Robot task records
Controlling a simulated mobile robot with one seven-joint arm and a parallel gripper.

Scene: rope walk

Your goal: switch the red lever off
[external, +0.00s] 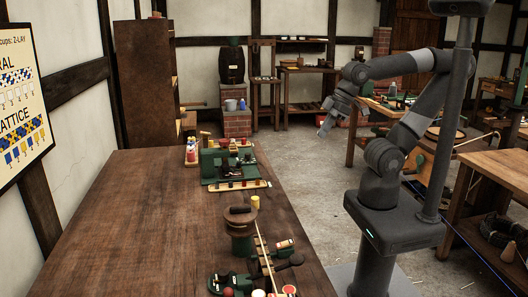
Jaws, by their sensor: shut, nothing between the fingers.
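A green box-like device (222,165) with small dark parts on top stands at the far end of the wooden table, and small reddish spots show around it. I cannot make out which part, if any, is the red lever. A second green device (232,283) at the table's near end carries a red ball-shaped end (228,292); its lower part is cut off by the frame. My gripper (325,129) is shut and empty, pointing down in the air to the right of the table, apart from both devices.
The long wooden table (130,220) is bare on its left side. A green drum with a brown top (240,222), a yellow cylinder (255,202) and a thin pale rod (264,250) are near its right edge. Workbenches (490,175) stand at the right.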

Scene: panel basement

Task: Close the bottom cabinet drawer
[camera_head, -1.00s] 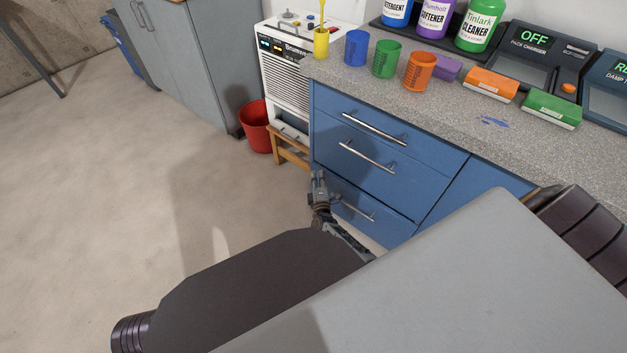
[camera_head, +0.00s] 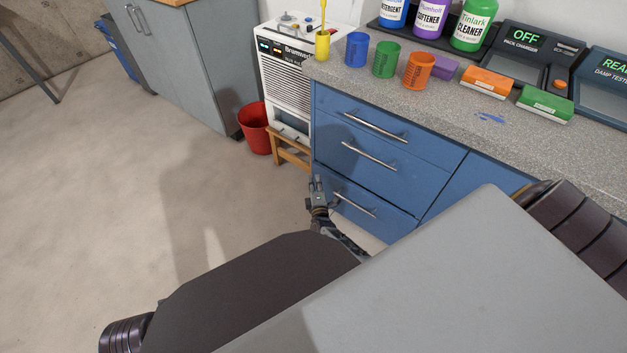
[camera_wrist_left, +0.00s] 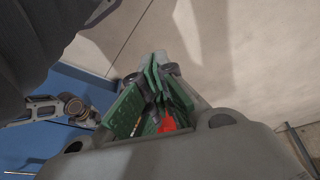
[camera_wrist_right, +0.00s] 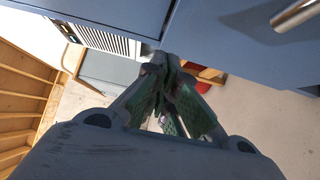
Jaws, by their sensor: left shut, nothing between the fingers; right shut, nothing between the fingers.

...

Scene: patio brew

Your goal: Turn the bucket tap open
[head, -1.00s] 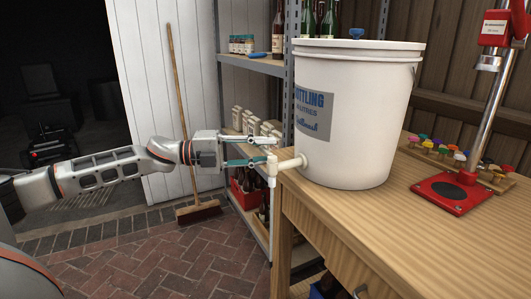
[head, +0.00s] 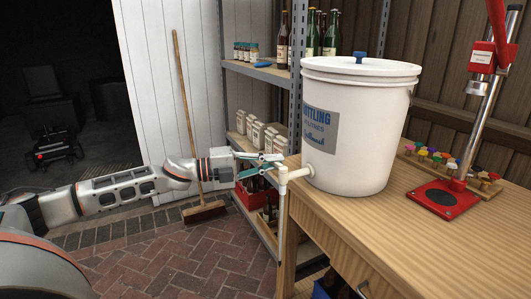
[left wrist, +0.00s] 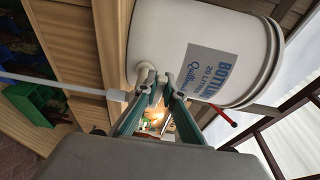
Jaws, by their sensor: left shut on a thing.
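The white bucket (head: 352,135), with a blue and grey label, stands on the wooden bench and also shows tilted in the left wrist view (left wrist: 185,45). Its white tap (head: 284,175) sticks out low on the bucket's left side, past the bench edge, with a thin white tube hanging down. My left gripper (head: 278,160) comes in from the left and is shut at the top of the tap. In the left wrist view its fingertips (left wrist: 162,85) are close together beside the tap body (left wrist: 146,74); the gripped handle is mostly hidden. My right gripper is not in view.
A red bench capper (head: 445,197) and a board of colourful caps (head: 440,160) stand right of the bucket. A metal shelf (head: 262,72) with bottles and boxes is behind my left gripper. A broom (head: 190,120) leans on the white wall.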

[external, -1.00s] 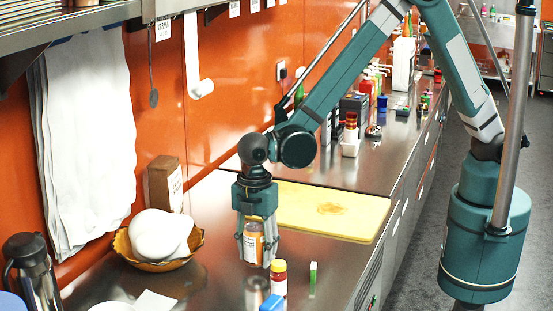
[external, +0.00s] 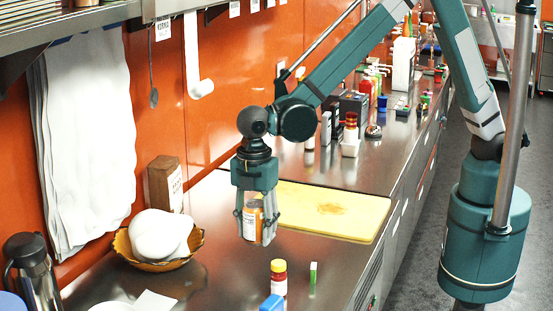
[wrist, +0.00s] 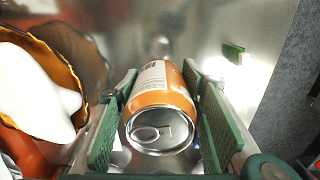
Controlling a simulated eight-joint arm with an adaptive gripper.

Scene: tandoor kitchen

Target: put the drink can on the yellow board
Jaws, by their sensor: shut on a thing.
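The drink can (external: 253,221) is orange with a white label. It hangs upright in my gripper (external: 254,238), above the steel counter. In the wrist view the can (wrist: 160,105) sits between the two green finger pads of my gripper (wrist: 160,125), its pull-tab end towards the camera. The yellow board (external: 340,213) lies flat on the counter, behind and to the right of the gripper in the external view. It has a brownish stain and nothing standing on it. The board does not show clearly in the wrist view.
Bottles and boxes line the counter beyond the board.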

▶ Directions for this task: Repeat exactly the stretch of lines that opens with the line containing "Controlling a simulated mobile" and closes with the line containing "Jaws, by their sensor: left shut, nothing". Leave the pictures out, and add nothing.

▶ Reply:
Controlling a simulated mobile robot with one seven-joint arm and a parallel gripper.

Scene: rope walk

Your goal: switch the red lever off
[external, +0.00s] 
Jaws, by their sensor: shut, nothing between the fingers.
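A green box-like device (222,165) with small dark parts on top stands at the far end of the wooden table, and small reddish spots show around it. I cannot make out which part, if any, is the red lever. A second green device (232,283) at the table's near end carries a red ball-shaped end (228,292); its lower part is cut off by the frame. My gripper (325,129) is shut and empty, pointing down in the air to the right of the table, apart from both devices.
The long wooden table (130,220) is bare on its left side. A green drum with a brown top (240,222), a yellow cylinder (255,202) and a thin pale rod (264,250) are near its right edge. Workbenches (490,175) stand at the right.

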Scene: panel basement

Task: Close the bottom cabinet drawer
[camera_head, -1.00s] 
[camera_head, +0.00s] 
[camera_wrist_left, +0.00s] 
[camera_wrist_right, +0.00s] 
Jaws, by their sensor: left shut, nothing between the fingers; right shut, nothing between the fingers.

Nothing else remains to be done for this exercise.